Begin INFORMATION GIVEN

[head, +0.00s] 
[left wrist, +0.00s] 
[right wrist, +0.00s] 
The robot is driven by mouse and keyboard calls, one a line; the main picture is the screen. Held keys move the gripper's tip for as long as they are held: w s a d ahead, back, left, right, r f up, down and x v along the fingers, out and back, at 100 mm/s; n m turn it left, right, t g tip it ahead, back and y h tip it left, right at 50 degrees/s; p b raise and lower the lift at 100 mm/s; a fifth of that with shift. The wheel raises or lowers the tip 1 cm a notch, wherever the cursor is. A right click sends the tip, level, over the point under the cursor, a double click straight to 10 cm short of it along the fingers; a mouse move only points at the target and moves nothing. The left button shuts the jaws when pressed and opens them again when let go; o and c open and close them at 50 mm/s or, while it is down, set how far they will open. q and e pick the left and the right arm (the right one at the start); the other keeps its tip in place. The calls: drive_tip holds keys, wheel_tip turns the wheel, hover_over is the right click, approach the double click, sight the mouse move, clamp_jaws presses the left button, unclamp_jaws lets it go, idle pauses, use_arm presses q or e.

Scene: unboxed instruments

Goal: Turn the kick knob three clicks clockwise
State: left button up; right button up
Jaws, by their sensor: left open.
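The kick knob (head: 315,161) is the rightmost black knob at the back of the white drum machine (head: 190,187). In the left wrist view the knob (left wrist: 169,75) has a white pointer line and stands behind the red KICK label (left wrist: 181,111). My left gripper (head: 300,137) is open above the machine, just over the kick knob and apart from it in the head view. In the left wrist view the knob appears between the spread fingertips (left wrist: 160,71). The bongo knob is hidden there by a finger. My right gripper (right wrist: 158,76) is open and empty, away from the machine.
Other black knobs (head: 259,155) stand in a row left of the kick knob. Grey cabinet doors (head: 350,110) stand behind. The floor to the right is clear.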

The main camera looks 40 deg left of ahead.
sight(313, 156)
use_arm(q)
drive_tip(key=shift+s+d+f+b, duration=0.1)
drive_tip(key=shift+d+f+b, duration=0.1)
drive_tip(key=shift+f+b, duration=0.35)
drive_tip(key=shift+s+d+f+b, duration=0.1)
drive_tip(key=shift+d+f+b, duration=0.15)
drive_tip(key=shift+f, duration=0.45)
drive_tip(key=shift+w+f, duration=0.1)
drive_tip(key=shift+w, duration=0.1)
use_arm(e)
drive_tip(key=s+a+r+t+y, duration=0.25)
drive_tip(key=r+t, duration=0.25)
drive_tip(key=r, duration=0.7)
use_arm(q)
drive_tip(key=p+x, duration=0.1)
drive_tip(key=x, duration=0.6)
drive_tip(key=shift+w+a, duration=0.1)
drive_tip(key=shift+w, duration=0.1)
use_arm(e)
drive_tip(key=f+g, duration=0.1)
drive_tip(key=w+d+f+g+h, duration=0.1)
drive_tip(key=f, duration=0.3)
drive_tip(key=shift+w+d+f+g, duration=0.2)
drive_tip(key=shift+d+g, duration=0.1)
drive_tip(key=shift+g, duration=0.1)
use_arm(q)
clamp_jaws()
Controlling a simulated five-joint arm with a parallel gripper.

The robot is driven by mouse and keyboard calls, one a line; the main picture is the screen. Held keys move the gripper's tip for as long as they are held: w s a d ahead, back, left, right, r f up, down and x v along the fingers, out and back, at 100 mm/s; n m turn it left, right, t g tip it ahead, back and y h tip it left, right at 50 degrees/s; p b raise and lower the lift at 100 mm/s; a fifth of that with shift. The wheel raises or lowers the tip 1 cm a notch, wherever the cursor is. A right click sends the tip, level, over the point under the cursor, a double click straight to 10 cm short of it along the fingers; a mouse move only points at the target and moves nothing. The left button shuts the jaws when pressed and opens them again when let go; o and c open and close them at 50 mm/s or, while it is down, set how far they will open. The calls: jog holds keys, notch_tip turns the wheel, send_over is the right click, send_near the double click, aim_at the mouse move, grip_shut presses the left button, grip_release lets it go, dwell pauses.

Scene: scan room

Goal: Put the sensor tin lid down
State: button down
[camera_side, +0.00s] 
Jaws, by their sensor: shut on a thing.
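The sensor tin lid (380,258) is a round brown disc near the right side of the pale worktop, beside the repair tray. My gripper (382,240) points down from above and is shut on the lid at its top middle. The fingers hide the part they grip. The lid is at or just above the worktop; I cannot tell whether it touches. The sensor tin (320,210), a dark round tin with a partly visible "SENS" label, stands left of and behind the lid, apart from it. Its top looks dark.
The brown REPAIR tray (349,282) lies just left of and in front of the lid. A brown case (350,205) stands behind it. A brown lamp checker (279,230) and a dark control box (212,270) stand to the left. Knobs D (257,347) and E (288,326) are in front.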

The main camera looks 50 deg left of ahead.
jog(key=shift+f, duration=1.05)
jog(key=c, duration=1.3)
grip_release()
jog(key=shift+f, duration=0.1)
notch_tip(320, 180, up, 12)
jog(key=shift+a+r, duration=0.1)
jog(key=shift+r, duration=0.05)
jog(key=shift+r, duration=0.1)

End INFORMATION GIVEN

* TO DO *
Using the records above, gather all lines where the string "State" is present.

* FINAL ANSWER *
State: left button up; right button up
State: button down

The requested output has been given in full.